The band-pass filter behind the central demo is worth seeing: a brick-wall filter is three steps in the FFT domain. Zeroing a bin $k$ requires also zeroing its negative-frequency mirror $N-k$, or the inverse transform stops being real.

// brick-wall band-pass: FFT, zero everything outside [f1, f2], inverse FFT
const N = x.length;                          // power of 2, sample rate fs
const re = Float64Array.from(x);
const im = new Float64Array(N);
FFT.fft(re, im);
for (let k = 0; k <= N / 2; k++) {
  const f = k * fs / N;
  if (f < f1 || f > f2) {
    re[k] = im[k] = 0;
    if (k > 0 && k < N / 2) re[N - k] = im[N - k] = 0;   // mirror bin
  }
}
FFT.ifft(re, im);        // re[] is now the filtered time trace
// check: Noise.rms(re)² equals the PSD area between f1 and f2

You now own the tool. The obvious next question is what shapes $S(f)$ actually takes when you point it at real hardware — and it turns out that almost everything in a lab lands on a handful of straight lines on a log–log plot. Those straight lines, and the very different personalities behind them, are the next chapter.

Exercises

Exercise 4.1 — reading a datasheet

An amplifier datasheet quotes input voltage noise of 3 nV/√Hz, flat out to 100 kHz. Your measurement has a 10 kHz bandwidth. What rms voltage noise do you expect at the input?

Solution

For a flat spectrum, rms = ASD × √(bandwidth): $3\,\mathrm{nV/\sqrt{Hz}} \times \sqrt{10^4\,\mathrm{Hz}} = 3\,\mathrm{nV} \times 100 = 300\,\mathrm{nV} = 0.3\ \mu\mathrm{V}$ rms. Notice the units work only because the ASD is a density: the √Hz in the denominator eats the √Hz of the bandwidth.

Exercise 4.2 — two-sided to one-sided

A theory paper reports a (two-sided) displacement noise spectrum $S^{\mathrm{2s}}_x(f) = 2\times10^{-34}\ \mathrm{m^2/Hz}$, flat, defined for $-\infty < f < \infty$. What is the one-sided PSD, and what ASD would you quote on a plot?

Solution

The one-sided PSD folds negative frequencies onto positive ones: $S_x = 2\,S^{\mathrm{2s}}_x = 4\times10^{-34}\ \mathrm{m^2/Hz}$. The ASD is its square root, $\sqrt{S_x} = 2\times10^{-17}\ \mathrm{m/\sqrt{Hz}}$. Note the ASD changes only by $\sqrt2$ — which is exactly why this mistake survives casual sanity checks.

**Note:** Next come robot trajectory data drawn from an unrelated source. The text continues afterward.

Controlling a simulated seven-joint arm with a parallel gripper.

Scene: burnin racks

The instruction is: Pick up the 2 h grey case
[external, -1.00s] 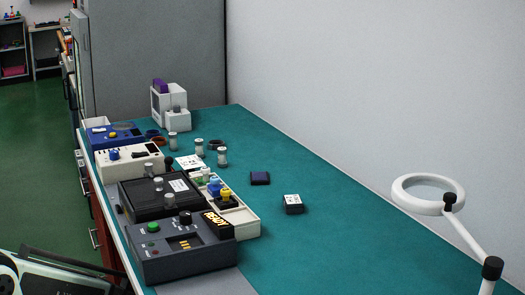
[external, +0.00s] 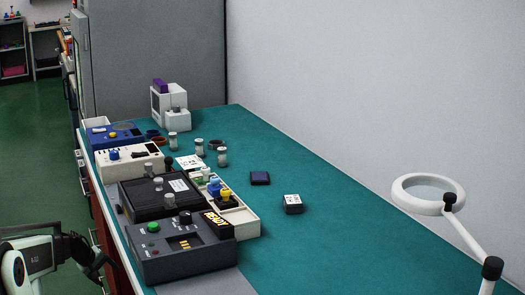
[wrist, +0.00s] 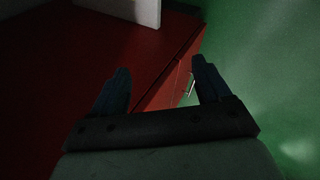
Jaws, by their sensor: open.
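A small dark grey case (external: 292,204) with a white label on top lies on the green bench mat, right of the equipment. A second small case (external: 260,178), dark navy, lies behind it. The label print is too small to read, so I cannot tell which one is marked 2 h. My gripper (external: 104,265) is at the lower left, off the bench's front edge and well away from both cases. In the wrist view my gripper (wrist: 160,80) is open and empty, over a red surface and green floor. No case shows there.
A dark box with a READY display (external: 190,246), a black unit (external: 155,198), a white tray (external: 240,220) and several grey cylinders line the bench's left side. A white ring lamp (external: 428,194) stands at the right. The mat around the two cases is clear.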

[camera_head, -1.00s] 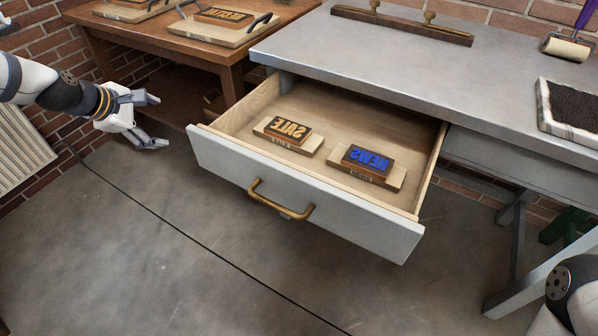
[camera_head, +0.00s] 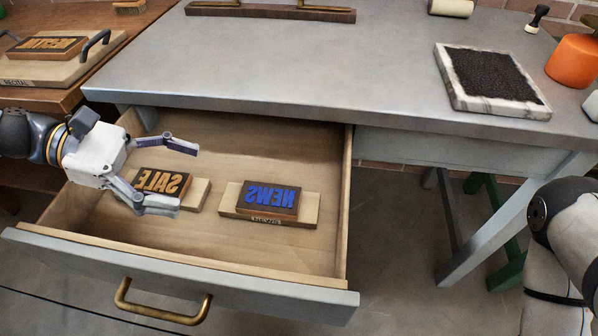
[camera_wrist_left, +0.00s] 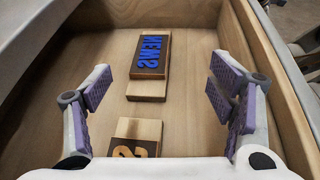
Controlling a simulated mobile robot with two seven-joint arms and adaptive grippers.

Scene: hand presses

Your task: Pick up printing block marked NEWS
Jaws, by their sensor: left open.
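The printing block marked NEWS (camera_head: 270,199) has blue mirrored letters on a dark wooden block. It sits on a pale wooden base in the open drawer, and it also shows in the left wrist view (camera_wrist_left: 151,53). A second block, marked SALE (camera_head: 160,184), with tan letters, lies to its left, partly covered by my gripper. My left gripper (camera_head: 184,173) is open and empty above the SALE block, to the left of the NEWS block. In the left wrist view, the gripper's fingers (camera_wrist_left: 160,92) are spread wide, with the NEWS block ahead and between them.
The open drawer (camera_head: 190,286) has a brass handle (camera_head: 160,307). The grey worktop (camera_head: 300,65) overhangs its back. An ink pad tray (camera_head: 490,80) and an orange object (camera_head: 573,62) stand on the worktop's right. A wooden table on the left holds another block (camera_head: 48,47).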

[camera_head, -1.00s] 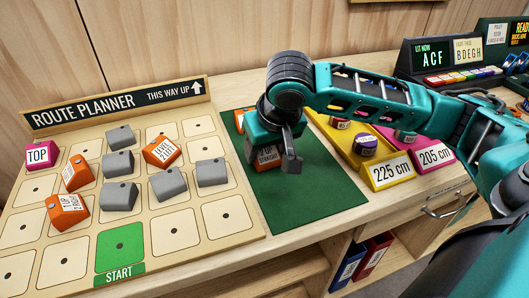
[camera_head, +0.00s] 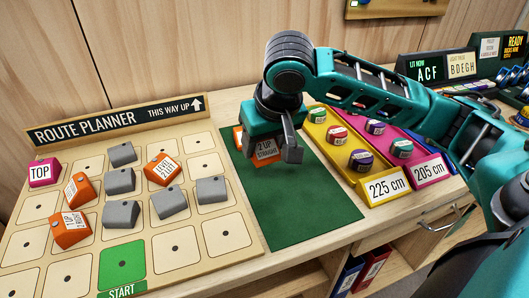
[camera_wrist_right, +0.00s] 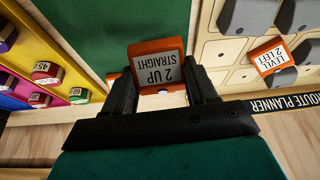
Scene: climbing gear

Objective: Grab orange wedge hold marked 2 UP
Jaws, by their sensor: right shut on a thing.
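The orange wedge hold marked "2 UP STRAIGHT" (camera_head: 267,149) is at the back part of the green mat (camera_head: 297,205). My right gripper (camera_head: 270,157) is shut on it, with one finger on each side. In the right wrist view the wedge (camera_wrist_right: 160,64) sits between the two dark fingers, its white label facing the camera. I cannot tell how far it is above the mat. My left gripper is not in view.
The route planner board (camera_head: 173,258) lies left of the mat, holding grey blocks, other orange wedges (camera_head: 68,229) and a pink TOP block (camera_head: 44,173). Yellow (camera_head: 388,188) and pink (camera_head: 430,170) trays with round tape rolls stand to the right. The mat's front is clear.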

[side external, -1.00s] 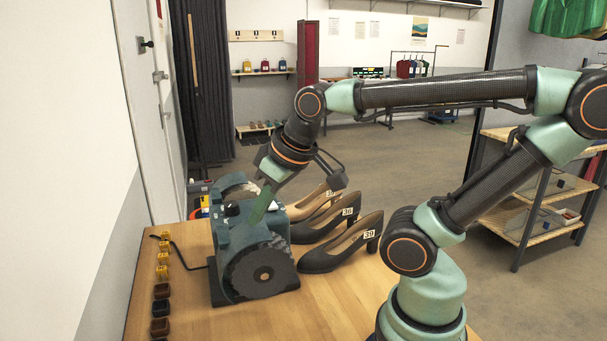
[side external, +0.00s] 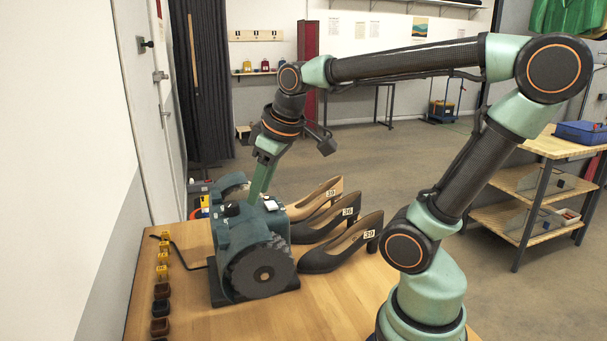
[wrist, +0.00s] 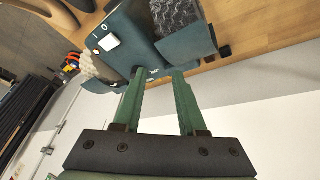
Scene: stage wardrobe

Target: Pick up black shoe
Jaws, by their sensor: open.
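Two black heeled shoes stand side by side on the wooden table.
The machine, with its dark round brush, stands directly left of the shoes. A row of small polish pots (side external: 161,290) lines the table's left edge. A wall (side external: 70,150) rises close on the left. The table right of the nearer shoe is partly clear, up to my base.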

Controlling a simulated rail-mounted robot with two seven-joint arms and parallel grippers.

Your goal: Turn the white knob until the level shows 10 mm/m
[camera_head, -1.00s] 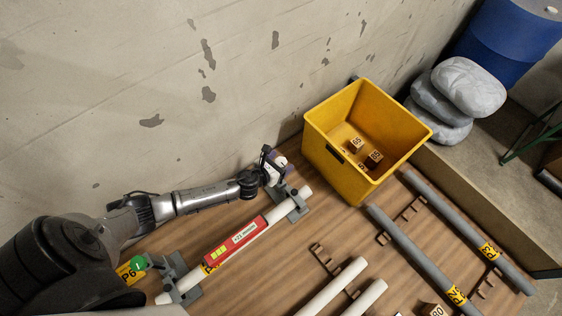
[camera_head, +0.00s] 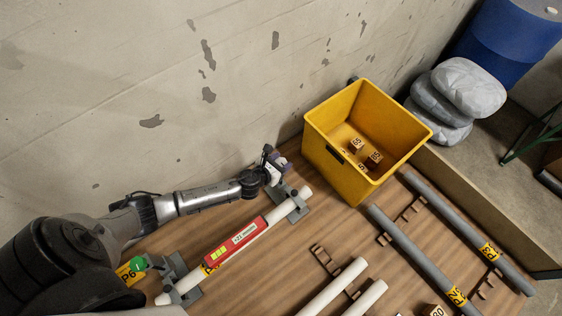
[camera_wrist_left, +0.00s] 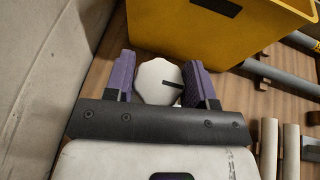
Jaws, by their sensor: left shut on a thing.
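The white knob (camera_wrist_left: 157,82) sits between the two purple fingers of my left gripper (camera_wrist_left: 163,80) in the left wrist view. The fingers are shut on it, and a dark mark shows on its right side. In the head view my left gripper (camera_head: 276,164) is at the far end of a white pipe (camera_head: 262,232) and hides most of the knob. The red level (camera_head: 236,240) lies along that pipe. Its display is too small to read surely. My right gripper is not in view.
A yellow bin (camera_head: 345,170) holding several small numbered blocks stands just right of my left gripper. Grey pipes (camera_head: 415,252) and more white pipes (camera_head: 335,285) lie to the right on the wooden table (camera_head: 270,285). The wall is close behind the arm.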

Exercise 4.3 — normalizing by the RBW

A spectrum analyzer with RBW = 100 kHz shows a noise floor of −90 dBm. What is the noise floor in dBm/Hz? (Ignore the small ENBW correction.)

Solution

Divide by the bandwidth, i.e. subtract $10\log_{10}(10^5) = 50$ dB: $-90 - 50 = -140\ \mathrm{dBm/Hz}$. (Marker-noise mode also applies a small correction, typically a couple of dB, for the RBW filter's ENBW and the analyzer's detector statistics.)

Exercise 4.4 — the incredible growing spike

A 1 V rms sine is measured with an FFT analyzer, first with $\Delta f = 1$ Hz bins, then with $\Delta f = 0.01$ Hz bins (assume ideal rectangular bins and a bin-centred tone). What peak PSD height do you read in each case? What stays the same?

Solution

The sine's total power is $(1\ \mathrm{V\,rms})^2 = 1\ \mathrm{V^2}$, all in one bin. Height = power / bin width: $1\ \mathrm{V^2}/1\ \mathrm{Hz} = 1\ \mathrm{V^2/Hz}$ in the first case, $1/0.01 = 100\ \mathrm{V^2/Hz}$ in the second. The area is 1 V² both times — that is the number that describes the signal. (A real window spreads the power over ~ENBW instead of one bin, scaling both heights by the same factor.)

Exercise 4.5 — why longer records don't smooth

You double the length of a noise record and recompute the raw periodogram, hoping it will look smoother. It doesn't. Why not, and what should you do instead?

Solution

Doubling $T$ halves the bin width $\Delta f = 1/T$, so you get twice as many bins — but each bin is still a chi-squared variable with 2 degrees of freedom (one complex FFT value squared), i.e. still ~100% uncertain. Longer records buy resolution, never smoothness. Smoothness comes only from averaging: split the record into $K$ segments and Welch-average ($\sigma \propto 1/\sqrt K$), or equivalently average adjacent bins. The second demo on this page is exactly this experiment.